Exercise prompt:
Write out all the material exactly. Leave nothing out.
# Source data start
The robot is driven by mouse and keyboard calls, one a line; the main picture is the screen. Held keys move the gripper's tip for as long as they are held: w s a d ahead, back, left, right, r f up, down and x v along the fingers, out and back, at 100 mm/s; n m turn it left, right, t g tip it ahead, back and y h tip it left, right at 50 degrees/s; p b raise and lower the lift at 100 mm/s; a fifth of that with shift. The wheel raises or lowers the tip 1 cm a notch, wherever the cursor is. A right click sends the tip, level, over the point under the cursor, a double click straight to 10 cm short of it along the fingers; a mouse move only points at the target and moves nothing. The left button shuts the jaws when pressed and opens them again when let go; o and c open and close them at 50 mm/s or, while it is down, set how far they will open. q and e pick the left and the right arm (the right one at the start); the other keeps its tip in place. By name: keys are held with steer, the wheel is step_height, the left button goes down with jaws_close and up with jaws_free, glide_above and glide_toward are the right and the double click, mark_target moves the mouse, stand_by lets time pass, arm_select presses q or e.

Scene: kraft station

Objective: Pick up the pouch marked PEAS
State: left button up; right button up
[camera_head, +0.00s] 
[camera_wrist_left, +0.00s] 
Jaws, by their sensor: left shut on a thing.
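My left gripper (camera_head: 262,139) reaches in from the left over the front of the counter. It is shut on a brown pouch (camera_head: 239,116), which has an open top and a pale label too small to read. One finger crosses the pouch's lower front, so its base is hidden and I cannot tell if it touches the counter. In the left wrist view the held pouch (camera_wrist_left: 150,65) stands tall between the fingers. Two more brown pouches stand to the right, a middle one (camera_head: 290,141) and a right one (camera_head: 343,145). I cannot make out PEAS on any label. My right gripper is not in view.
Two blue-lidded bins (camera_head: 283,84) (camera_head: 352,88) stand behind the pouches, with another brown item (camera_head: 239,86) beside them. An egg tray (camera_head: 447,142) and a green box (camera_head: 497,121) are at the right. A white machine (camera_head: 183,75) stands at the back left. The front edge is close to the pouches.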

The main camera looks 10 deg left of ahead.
# Source data end
Response:
The robot is driven by mouse and keyboard calls, one a line; the main picture is the screen. Held keys move the gripper's tip for as long as they are held: w s a d ahead, back, left, right, r f up, down and x v along the fingers, out and back, at 100 mm/s; n m turn it left, right, t g tip it ahead, back and y h tip it left, right at 50 degrees/s; p b raise and lower the lift at 100 mm/s; a fifth of that with shift. The wheel raises or lowers the tip 1 cm a notch, wherever the cursor is. A right click sends the tip, level, over the point under the cursor, a double click straight to 10 cm short of it along the fingers; a mouse move only points at the target and moves nothing. The left button shuts the jaws when pressed and opens them again when let go; o and c open and close them at 50 mm/s or, while it is down, set how far they will open. q and e pick the left and the right arm (the right one at the start); the other keeps its tip in place. By name: keys are held with steer, the wheel is step_height, the left button goes down with jaws_close and up with jaws_free, glide_above and glide_toward are the right and the double click, mark_target moves the mouse, stand_by lets time pass, arm_select presses q or e.

Scene: kraft station

Objective: Pick up the pouch marked PEAS
State: left button up; right button up
[camera_head, +0.00s] 
[camera_wrist_left, +0.00s] 
Jaws, by their sensor: left shut on a thing.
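My left gripper (camera_head: 262,139) reaches in from the left over the front of the counter. It is shut on a brown pouch (camera_head: 239,116), which has an open top and a pale label too small to read. One finger crosses the pouch's lower front, so its base is hidden and I cannot tell if it touches the counter. In the left wrist view the held pouch (camera_wrist_left: 150,65) stands tall between the fingers. Two more brown pouches stand to the right, a middle one (camera_head: 290,141) and a right one (camera_head: 343,145). I cannot make out PEAS on any label. My right gripper is not in view.
Two blue-lidded bins (camera_head: 283,84) (camera_head: 352,88) stand behind the pouches, with another brown item (camera_head: 239,86) beside them. An egg tray (camera_head: 447,142) and a green box (camera_head: 497,121) are at the right. A white machine (camera_head: 183,75) stands at the back left. The front edge is close to the pouches.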

The main camera looks 10 deg left of ahead.

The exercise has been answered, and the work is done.